— Given data —
────────────────────
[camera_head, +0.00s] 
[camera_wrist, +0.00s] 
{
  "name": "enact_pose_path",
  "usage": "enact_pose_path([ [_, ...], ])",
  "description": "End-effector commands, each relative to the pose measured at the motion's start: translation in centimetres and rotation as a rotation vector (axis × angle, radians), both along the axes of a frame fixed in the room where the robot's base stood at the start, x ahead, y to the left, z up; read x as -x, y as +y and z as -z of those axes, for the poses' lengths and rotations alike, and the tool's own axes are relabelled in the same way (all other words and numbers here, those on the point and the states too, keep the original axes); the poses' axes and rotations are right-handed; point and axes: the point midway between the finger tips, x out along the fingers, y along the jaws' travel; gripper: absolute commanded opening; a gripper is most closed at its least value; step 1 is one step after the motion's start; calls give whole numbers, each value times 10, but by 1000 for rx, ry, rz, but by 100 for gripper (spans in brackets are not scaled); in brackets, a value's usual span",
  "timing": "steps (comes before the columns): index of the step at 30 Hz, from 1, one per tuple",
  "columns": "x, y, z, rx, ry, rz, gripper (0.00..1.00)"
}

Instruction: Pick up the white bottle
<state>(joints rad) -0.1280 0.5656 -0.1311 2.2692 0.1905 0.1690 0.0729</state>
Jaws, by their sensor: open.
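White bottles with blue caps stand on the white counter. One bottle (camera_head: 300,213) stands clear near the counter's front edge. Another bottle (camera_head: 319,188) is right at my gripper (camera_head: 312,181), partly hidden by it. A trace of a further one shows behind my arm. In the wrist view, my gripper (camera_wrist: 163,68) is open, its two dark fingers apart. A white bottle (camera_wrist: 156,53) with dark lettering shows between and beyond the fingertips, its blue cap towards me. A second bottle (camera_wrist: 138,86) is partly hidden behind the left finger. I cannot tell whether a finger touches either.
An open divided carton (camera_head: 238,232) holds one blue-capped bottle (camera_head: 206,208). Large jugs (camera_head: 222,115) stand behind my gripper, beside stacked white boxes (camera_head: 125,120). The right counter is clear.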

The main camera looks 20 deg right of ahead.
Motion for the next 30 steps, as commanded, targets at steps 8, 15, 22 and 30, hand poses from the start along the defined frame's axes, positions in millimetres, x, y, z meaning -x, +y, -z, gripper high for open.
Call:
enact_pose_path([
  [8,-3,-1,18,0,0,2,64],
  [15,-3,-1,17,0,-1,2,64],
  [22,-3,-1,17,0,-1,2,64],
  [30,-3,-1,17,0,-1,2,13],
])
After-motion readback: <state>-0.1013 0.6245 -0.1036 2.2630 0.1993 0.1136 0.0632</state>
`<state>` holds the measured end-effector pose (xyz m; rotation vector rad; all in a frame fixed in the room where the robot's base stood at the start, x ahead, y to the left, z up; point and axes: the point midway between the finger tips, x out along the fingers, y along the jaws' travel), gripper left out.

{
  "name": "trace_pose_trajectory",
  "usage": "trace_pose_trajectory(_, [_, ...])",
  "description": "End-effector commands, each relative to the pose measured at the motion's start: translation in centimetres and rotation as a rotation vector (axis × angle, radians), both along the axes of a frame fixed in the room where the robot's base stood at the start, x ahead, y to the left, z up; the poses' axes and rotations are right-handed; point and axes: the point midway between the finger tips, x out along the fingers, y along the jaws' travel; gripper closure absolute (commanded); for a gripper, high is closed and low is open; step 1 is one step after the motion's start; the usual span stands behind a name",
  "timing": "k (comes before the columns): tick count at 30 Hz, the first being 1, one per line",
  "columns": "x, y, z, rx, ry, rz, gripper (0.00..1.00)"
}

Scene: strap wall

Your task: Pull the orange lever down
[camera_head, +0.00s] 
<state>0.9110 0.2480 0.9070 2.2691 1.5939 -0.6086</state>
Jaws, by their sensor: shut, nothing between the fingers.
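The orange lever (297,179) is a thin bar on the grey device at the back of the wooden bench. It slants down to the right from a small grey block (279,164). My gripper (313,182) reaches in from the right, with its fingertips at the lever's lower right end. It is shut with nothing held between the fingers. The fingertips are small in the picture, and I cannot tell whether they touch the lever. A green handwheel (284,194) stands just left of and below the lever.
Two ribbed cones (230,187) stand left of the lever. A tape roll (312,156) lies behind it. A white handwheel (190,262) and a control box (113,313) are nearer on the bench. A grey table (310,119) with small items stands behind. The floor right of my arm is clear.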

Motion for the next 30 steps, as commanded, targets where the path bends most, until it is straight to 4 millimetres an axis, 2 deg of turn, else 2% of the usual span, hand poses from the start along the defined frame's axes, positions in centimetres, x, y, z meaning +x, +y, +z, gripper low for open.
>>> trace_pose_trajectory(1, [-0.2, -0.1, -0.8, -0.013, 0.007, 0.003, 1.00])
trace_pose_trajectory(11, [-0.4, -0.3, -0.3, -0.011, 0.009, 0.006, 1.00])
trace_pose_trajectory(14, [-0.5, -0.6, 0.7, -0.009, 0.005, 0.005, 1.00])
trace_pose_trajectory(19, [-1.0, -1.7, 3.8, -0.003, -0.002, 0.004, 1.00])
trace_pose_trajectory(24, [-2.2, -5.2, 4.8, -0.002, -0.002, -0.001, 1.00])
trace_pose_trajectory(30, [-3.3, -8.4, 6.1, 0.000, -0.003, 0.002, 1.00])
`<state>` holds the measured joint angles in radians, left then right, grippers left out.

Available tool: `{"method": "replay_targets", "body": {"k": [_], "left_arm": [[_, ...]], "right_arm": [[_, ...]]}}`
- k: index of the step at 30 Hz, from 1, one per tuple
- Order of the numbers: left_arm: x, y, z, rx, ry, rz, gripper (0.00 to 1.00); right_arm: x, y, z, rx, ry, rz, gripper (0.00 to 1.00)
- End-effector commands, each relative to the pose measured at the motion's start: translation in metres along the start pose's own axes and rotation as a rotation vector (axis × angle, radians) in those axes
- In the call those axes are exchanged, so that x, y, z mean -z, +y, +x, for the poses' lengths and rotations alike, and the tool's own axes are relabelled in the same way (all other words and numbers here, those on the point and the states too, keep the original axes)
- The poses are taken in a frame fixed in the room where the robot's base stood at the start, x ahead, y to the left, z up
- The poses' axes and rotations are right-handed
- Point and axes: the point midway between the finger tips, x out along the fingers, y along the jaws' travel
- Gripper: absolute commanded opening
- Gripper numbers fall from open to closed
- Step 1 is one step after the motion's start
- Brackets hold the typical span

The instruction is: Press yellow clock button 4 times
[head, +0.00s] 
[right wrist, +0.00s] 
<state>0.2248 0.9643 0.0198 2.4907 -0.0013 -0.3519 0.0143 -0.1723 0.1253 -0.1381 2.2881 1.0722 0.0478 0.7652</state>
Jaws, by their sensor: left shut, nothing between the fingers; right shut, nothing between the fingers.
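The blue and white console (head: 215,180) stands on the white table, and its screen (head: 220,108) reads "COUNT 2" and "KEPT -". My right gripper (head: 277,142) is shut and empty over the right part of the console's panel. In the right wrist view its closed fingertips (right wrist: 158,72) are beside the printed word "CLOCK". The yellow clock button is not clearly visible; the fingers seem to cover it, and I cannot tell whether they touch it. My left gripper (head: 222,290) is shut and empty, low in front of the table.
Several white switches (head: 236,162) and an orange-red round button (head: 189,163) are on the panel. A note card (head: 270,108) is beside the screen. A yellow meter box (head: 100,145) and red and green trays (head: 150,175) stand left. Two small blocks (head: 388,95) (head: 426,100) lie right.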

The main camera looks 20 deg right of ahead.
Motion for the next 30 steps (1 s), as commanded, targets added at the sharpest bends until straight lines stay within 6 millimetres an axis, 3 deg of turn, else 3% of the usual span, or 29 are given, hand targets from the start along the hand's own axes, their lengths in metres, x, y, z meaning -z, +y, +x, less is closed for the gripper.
────────────────────
— Short exercise —
Each line that holds the word "tuple" should be extracted from the records.

— Right answer —
  "timing": "steps (comes before the columns): index of the step at 30 Hz, from 1, one per tuple",
- k: index of the step at 30 Hz, from 1, one per tuple

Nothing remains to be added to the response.